Mucho más precaria es la situación del nigerino Moussa, de 23 años. Relata que en su adolescencia, su tío, dirigente de la organización fundamentalista Boko Haram, le obligó a fabricar explosivos. Luego pudo estudiar Derecho hasta que decidió huir de su país cuando el mismo familiar le ordenó llevar a cabo dos atentados. Escapó en el 2012 y su hermana fue asesinada «por venganza». «Mi madre me dice que tenga la conciencia tranquila porque no soy responsable de su muerte», recuerda Moussa, que tampoco se ha dejado vencer por los fracasos a la hora de intentar entrar en España. «Voy a pedir a un amigo que llegó a Europa  dinero para corromper a la policía marroquí. Unos 2.000 euros para que te abran la verja de Ceuta o 500 euros si te llevan en moto acuática desde la playa marroquí a Tarajal».
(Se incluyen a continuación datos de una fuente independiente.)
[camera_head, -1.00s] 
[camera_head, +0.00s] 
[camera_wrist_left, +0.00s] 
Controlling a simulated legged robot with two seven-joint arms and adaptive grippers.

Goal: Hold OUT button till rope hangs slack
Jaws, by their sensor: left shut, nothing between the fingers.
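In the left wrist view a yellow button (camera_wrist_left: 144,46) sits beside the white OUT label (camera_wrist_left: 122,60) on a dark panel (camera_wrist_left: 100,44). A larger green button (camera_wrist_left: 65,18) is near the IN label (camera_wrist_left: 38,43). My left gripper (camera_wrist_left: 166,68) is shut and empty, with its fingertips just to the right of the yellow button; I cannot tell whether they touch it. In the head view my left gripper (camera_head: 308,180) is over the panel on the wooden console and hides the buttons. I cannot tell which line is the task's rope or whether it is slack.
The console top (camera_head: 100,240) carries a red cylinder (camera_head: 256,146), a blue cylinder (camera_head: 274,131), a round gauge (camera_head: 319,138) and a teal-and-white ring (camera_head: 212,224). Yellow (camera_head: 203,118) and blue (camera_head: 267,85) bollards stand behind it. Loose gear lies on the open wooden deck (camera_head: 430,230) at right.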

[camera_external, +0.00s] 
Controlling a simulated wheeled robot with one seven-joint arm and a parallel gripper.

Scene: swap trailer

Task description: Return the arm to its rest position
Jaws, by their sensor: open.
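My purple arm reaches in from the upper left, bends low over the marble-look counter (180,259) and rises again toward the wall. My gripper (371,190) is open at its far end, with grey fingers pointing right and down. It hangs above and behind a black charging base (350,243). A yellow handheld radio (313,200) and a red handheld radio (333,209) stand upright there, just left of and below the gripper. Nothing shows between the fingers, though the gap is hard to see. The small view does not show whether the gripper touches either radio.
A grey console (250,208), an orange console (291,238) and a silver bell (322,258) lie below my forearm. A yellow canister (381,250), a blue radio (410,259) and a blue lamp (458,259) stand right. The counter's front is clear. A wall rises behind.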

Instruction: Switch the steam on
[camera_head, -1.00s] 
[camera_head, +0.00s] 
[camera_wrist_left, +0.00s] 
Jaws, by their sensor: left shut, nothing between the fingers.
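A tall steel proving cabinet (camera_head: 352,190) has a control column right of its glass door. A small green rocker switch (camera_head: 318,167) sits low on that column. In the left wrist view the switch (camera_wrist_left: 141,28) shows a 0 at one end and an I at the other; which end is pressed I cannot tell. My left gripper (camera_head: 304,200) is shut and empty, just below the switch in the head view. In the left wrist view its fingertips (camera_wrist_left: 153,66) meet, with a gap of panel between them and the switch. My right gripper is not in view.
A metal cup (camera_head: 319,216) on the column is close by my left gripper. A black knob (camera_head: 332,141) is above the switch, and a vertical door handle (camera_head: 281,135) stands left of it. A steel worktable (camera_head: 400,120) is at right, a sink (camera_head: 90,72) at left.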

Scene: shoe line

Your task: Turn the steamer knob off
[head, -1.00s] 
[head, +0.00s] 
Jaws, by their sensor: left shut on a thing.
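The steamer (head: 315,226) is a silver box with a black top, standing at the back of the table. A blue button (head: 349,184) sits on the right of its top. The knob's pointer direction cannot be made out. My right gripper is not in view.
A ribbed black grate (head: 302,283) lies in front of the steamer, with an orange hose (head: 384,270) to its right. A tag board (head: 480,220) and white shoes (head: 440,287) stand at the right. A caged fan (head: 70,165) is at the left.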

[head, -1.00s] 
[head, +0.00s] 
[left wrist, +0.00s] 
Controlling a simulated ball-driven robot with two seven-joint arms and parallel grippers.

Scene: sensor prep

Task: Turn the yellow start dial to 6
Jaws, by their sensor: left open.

Abubakar, maliense, de 21 años, pasa más tiempo en la carretera próxima al bosque de Benyunes, cerca de Ceuta, que en las casas patera. Es futbolista de profesión pero solo cobraba 50 euros al mes. «Desde Mali crucé en bus a Mauritania y, de allí, a Dajla, en el Sáhara. Pagué 200 euros para que me sellaran el pasaporte como turista y ahora trato de saltar la valla». Tampoco él piensa en rendirse.